_PROVIDED RECORDS_
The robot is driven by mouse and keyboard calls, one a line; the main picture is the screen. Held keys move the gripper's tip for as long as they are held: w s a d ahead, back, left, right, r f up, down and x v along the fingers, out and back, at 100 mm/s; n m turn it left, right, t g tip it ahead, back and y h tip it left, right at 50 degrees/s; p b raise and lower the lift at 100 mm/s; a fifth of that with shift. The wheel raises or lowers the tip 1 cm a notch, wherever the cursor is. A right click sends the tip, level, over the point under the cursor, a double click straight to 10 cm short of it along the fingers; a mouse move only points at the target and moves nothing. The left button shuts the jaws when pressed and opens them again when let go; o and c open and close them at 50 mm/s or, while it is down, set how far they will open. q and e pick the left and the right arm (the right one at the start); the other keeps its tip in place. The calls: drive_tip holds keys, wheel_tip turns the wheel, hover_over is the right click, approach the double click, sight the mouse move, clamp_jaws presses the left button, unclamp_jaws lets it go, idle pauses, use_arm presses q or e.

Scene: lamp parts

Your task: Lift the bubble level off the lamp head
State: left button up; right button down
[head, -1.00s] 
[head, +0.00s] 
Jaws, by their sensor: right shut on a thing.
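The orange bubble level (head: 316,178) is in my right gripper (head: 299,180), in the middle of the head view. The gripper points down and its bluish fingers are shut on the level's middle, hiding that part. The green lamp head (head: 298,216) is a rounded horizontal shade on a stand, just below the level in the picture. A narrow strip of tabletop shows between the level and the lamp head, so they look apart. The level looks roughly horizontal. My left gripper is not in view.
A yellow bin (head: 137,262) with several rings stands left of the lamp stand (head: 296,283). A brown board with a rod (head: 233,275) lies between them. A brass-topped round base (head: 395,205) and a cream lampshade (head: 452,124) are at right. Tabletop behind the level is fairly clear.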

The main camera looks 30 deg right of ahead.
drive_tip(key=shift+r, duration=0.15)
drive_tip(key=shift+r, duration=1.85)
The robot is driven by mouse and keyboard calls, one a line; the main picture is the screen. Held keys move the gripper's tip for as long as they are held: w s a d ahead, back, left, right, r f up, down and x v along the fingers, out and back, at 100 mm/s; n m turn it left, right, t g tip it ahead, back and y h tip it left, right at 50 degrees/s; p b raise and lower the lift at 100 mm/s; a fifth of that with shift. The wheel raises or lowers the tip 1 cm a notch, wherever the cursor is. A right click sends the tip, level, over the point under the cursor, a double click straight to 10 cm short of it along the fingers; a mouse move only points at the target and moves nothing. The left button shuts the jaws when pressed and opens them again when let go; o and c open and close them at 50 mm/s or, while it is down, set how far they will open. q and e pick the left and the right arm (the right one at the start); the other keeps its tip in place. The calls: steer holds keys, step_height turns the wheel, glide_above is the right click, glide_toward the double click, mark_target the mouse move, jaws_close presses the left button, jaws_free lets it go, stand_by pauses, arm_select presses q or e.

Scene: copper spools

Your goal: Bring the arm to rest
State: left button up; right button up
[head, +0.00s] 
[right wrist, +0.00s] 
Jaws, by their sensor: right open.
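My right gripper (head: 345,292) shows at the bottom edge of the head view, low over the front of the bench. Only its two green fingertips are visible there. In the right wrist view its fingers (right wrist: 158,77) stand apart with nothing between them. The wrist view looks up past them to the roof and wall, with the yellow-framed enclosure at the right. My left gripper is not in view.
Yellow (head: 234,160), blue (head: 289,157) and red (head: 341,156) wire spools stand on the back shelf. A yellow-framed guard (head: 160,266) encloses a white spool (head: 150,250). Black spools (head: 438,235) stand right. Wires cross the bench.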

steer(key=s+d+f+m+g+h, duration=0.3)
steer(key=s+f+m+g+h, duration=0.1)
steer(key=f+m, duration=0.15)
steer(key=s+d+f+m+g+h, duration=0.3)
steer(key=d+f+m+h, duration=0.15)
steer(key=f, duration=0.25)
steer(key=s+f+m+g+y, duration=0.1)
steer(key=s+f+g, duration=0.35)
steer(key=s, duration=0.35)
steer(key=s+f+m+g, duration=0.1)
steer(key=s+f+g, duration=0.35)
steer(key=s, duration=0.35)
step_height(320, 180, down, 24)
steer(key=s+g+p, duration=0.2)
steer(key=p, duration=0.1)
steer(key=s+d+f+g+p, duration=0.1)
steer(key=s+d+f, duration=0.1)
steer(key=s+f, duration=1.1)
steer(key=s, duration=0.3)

_TO DO_
Filter the records above and return every line that holds the word "Your".

_FINAL ANSWER_
Your task: Lift the bubble level off the lamp head
Your goal: Bring the arm to rest

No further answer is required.